** START **

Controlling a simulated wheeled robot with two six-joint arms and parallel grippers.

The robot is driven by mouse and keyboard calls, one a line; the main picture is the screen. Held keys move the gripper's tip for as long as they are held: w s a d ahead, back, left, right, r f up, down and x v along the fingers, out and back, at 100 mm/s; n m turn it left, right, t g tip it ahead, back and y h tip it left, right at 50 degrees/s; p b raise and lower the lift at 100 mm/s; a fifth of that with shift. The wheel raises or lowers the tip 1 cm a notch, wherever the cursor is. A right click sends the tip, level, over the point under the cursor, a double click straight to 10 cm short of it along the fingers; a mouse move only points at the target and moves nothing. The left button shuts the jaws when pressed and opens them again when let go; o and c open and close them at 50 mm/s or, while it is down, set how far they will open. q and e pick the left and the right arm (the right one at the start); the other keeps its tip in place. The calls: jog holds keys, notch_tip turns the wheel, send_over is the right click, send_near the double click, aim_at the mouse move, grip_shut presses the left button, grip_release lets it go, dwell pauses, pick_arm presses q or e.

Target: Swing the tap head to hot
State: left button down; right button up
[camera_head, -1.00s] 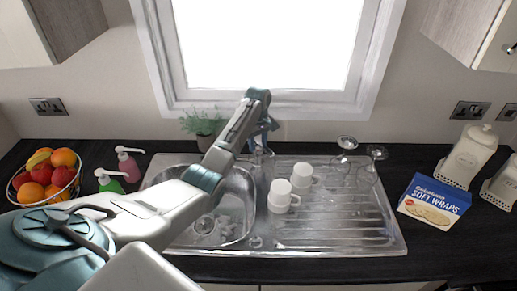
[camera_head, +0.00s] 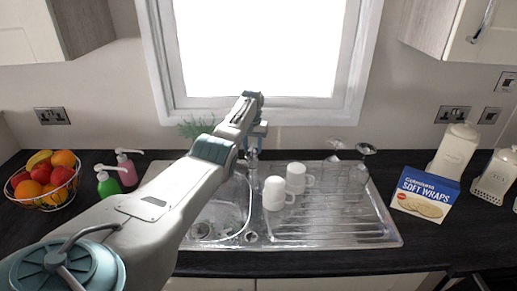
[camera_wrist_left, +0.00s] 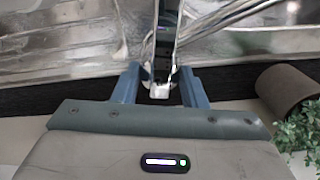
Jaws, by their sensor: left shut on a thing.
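The metal tap (camera_head: 253,158) stands at the back edge of the sink, below the window. My left gripper (camera_head: 258,133) is at its top, and my arm hides part of it. In the left wrist view the blue fingers of my left gripper (camera_wrist_left: 160,88) stand on both sides of the tap's shiny upright part (camera_wrist_left: 163,50), and the gripper is shut on it. A hot mark on the tap is too small to make out. My right gripper does not show.
Two white mugs (camera_head: 274,194) stand on the drainer (camera_head: 330,228), right of the tap. Wine glasses (camera_head: 362,165) are behind. A potted plant (camera_head: 196,127) stands left of the tap, near soap bottles (camera_head: 108,184) and a fruit basket (camera_head: 42,203).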

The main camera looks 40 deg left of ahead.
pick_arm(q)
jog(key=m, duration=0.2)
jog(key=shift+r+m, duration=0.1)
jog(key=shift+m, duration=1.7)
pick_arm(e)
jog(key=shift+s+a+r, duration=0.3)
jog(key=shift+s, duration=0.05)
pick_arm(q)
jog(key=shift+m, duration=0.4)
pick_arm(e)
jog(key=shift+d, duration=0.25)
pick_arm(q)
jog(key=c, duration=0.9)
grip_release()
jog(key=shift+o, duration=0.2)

** END **

*EXERCISE:* Search the preceding listing for the word "robot" and pull out every line that holds it.

*COMPLETE OUTPUT:*
Controlling a simulated wheeled robot with two six-joint arms and parallel grippers.
The robot is driven by mouse and keyboard calls, one a line; the main picture is the screen. Held keys move the gripper's tip for as long as they are held: w s a d ahead, back, left, right, r f up, down and x v along the fingers, out and back, at 100 mm/s; n m turn it left, right, t g tip it ahead, back and y h tip it left, right at 50 degrees/s; p b raise and lower the lift at 100 mm/s; a fifth of that with shift. The wheel raises or lowers the tip 1 cm a notch, wherever the cursor is. A right click sends the tip, level, over the point under the cursor, a double click straight to 10 cm short of it along the fingers; a mouse move only points at the target and moves nothing. The left button shuts the jaws when pressed and opens them again when let go; o and c open and close them at 50 mm/s or, while it is down, set how far they will open. q and e pick the left and the right arm (the right one at the start); the other keeps its tip in place. The calls: jog holds keys, notch_tip turns the wheel, send_over is the right click, send_near the double click, aim_at the mouse move, grip_shut presses the left button, grip_release lets it go, dwell pauses, pick_arm presses q or e.

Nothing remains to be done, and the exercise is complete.